--- BEGIN ---

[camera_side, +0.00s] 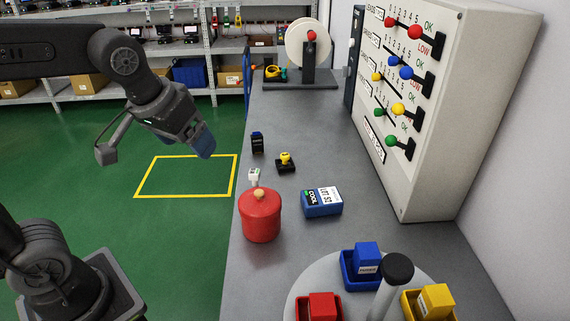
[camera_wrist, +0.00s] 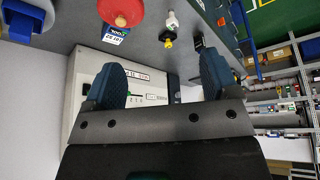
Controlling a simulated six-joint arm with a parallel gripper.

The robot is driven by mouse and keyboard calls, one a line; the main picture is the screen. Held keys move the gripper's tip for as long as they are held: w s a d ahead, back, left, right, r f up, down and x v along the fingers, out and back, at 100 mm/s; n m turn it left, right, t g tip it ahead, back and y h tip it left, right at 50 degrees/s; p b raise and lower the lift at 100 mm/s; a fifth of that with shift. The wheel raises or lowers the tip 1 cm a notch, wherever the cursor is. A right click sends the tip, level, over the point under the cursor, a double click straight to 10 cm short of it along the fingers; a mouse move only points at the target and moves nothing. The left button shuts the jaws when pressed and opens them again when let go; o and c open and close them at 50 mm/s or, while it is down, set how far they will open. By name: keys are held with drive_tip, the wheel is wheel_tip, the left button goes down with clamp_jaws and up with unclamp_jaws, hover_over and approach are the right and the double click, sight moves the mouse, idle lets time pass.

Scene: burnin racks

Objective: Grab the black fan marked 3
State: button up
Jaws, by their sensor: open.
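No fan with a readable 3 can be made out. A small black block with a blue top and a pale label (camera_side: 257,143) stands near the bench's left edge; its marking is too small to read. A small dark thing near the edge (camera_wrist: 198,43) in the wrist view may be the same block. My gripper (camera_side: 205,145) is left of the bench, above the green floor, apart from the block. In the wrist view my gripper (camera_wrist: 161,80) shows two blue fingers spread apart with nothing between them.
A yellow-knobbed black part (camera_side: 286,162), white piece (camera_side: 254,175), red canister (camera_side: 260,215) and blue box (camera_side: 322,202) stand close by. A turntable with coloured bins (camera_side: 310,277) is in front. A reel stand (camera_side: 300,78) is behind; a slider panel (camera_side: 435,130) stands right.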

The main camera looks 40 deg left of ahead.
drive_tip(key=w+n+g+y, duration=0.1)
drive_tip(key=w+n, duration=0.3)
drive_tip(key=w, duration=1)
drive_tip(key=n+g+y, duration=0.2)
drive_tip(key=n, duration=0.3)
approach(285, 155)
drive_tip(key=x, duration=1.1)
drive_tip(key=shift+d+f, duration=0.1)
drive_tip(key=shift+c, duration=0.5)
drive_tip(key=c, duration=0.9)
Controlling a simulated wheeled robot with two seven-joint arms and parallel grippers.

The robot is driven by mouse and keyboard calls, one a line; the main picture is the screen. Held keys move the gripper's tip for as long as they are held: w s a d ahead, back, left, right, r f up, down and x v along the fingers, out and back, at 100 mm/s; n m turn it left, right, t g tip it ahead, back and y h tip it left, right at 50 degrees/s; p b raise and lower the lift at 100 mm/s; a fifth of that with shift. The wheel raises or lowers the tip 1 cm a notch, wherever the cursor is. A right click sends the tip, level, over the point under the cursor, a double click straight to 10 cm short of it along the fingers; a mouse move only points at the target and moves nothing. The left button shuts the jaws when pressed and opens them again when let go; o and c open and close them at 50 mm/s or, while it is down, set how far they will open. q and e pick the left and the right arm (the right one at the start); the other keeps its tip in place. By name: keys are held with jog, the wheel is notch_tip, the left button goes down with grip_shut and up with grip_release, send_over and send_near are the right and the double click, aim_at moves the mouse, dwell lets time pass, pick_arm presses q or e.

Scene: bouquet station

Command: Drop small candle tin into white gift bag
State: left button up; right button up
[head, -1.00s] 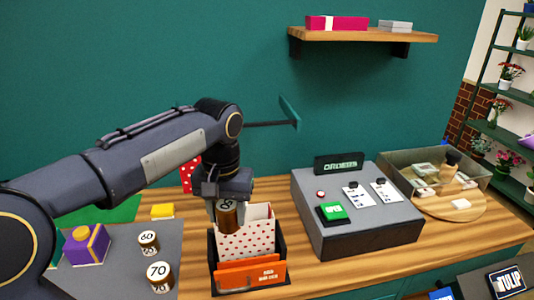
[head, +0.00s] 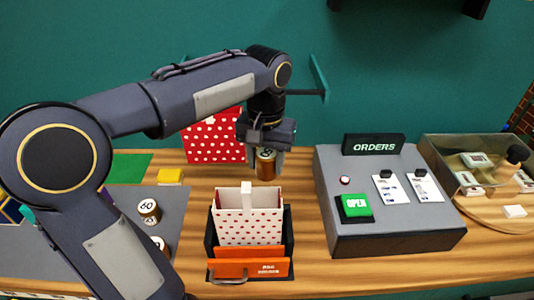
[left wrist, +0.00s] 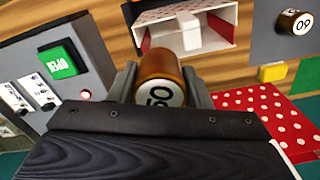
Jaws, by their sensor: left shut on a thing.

--- END ---

■ Work to be completed
Look through the data above. Copy every line with the string "State" in it.

■ Full output
State: button up
State: left button up; right button up

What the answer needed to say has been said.